Work to do
Return the whole listing, line for line, without the pictures in it.

Data block
####################
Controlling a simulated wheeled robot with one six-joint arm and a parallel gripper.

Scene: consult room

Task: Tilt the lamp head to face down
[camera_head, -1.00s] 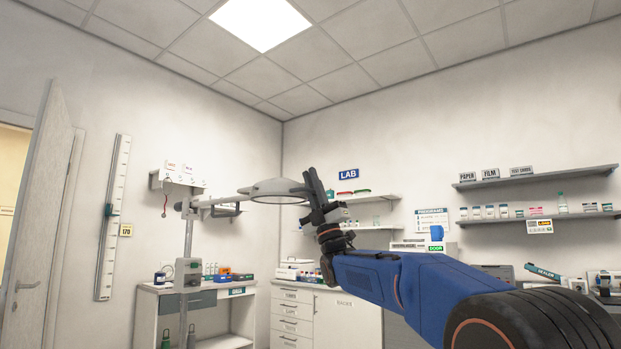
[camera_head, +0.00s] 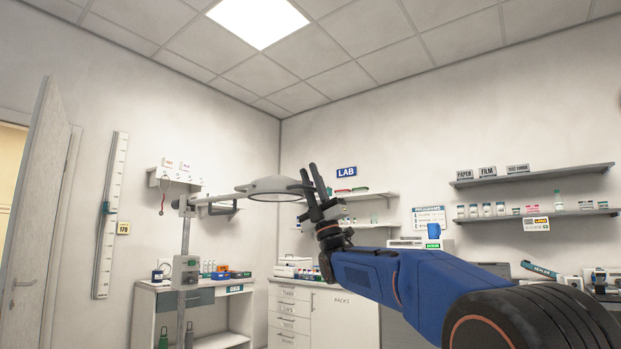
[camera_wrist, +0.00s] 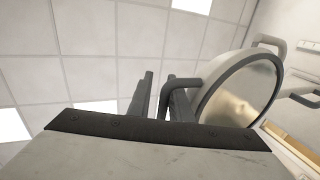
####################
Written reply
Controlling a simulated wheeled robot with one six-joint arm and a parallel gripper.

Scene: consult room

Task: Tilt the lamp head to face down
[camera_head, -1.00s] 
[camera_head, +0.00s] 
[camera_wrist, +0.00s] 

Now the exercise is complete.